Es hat die ganze Nacht geregnet und es tröpfelt noch immer, als ich meine neue 4Trails-Tasche zum Start bringe. Plan B transportiert die Tasche von Etappenort zu Etappenort, so muss Kerstin sich nicht damit abmühen. Ich muss sie nur immer relativ früh in den Hotels bereitstellen, aber das lässt sich schon einrichten.

Vor dem Start treffen wir viele Bekannte: Karrie, Kati mit ihrem Mann Martin (Kati hatte mich zu dieser Teilnahme animiert) und Eva, die ich im April in Zürich kennengelernt hatte und die auch schon den Zugspitz Supertrail gelaufen ist. Hier will sie auch gern mal mitmachen, muss das aber wegen anderer Pläne auf nächstes Jahr verschieben. Sie begleitet eine Läuferin, die heute eine „Schnupperetappe“ mitläuft und will sich auch selbst ein wenig in den Bergen vergnügen. Tatsächlich werde ich sie beim ersten großen Downhill wiedersehen. Horst ist auch da (war beim Supertrail XL mit am Start); er macht aber nur Urlaub und wird uns die Tage als Zuschauer begleiten.

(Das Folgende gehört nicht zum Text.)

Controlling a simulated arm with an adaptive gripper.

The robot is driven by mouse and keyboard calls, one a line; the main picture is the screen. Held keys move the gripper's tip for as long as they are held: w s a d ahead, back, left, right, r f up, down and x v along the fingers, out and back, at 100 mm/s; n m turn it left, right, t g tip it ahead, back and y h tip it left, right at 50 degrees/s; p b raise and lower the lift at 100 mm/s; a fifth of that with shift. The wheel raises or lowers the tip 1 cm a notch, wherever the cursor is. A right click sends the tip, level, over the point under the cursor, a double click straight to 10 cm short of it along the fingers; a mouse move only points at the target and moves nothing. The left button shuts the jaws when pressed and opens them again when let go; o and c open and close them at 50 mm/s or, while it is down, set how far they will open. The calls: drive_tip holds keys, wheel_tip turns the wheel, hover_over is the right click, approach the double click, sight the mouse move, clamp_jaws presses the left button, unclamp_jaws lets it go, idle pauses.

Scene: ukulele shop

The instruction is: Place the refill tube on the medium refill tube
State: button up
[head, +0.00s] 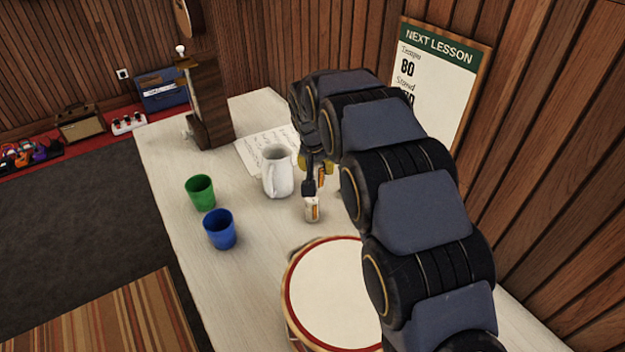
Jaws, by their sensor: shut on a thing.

Es geht gemütlich zu, keiner hat besonderen Stress. Vom Wetter ist zwar niemand begeistert, aber man kann’s ja nicht ändern und Trailläufer kommen auch mit den widrigsten Bedingungen zurecht. Eine Viertelstunde vor dem Start begeben wir uns in den Startblock, vor dem wie jeden Tag die Pflichtausrüstung kontrolliert wird. Von mir will der Kontrolleur die Handschuhe und das Erste-Hilfe-Set sehen. Na, wie gut, dass ich mir das noch nachgekauft hatte, denn das war das Einzige, was ich zu Hause vergessen hatte.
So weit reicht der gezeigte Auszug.